> _YOUR GOAL_: Everything from the line containing "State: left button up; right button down" through the line containing "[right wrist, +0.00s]" should be repeated exactly, and nothing else from the data.

◇ ◇ ◇

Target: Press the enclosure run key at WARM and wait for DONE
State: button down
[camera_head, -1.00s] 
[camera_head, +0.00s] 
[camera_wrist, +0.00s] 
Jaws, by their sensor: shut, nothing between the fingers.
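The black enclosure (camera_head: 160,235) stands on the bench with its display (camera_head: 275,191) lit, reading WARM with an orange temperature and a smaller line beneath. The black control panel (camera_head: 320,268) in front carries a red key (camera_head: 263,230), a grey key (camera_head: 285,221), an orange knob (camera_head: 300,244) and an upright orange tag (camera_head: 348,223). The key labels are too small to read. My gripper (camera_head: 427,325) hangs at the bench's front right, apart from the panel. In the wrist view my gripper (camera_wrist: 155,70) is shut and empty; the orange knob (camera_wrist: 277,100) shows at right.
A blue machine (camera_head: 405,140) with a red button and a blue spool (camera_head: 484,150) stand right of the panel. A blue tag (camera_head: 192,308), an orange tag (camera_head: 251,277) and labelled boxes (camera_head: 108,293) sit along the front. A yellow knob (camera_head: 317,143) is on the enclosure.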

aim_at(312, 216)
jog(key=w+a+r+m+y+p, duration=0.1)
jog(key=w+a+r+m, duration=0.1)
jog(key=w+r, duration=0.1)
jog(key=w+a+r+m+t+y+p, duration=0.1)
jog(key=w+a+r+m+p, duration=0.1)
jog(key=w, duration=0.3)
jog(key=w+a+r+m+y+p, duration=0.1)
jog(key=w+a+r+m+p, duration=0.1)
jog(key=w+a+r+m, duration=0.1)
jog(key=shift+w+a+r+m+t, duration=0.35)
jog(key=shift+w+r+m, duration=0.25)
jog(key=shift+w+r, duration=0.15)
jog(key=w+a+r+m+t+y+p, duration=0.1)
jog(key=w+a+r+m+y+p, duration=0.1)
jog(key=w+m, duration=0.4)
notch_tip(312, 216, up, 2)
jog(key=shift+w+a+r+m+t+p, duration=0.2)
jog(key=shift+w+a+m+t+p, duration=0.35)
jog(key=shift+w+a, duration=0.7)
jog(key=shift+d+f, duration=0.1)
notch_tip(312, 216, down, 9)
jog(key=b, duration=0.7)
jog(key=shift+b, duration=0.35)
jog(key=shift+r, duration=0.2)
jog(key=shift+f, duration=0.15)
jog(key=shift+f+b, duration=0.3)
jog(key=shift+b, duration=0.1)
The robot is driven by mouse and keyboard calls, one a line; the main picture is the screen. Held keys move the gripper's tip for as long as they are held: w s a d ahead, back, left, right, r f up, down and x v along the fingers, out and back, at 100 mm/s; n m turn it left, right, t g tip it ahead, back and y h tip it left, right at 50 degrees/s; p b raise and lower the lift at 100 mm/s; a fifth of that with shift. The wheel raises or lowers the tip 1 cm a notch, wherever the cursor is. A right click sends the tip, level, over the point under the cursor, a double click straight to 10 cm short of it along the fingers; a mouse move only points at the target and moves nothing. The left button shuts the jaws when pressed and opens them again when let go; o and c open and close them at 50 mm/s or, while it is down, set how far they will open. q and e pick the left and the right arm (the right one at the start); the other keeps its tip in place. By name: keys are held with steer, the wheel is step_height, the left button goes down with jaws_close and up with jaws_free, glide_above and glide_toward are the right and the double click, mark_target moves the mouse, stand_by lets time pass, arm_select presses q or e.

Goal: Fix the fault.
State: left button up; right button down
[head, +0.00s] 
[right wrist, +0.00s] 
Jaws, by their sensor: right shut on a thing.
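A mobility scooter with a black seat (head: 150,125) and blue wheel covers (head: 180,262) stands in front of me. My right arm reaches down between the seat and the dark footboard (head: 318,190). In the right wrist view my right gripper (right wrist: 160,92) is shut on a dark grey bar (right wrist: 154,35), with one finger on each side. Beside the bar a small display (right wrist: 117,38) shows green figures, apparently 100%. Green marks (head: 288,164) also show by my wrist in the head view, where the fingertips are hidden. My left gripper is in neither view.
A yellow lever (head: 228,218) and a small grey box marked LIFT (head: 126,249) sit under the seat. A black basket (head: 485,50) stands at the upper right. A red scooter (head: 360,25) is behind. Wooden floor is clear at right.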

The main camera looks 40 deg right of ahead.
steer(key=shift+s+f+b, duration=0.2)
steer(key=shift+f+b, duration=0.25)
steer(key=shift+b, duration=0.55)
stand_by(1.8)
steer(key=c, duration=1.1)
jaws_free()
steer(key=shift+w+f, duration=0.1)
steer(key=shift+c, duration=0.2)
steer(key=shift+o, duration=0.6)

◇ ◇ ◇

> _CORRECT RESPONSE_:
State: left button up; right button down
[head, +0.00s] 
[right wrist, +0.00s] 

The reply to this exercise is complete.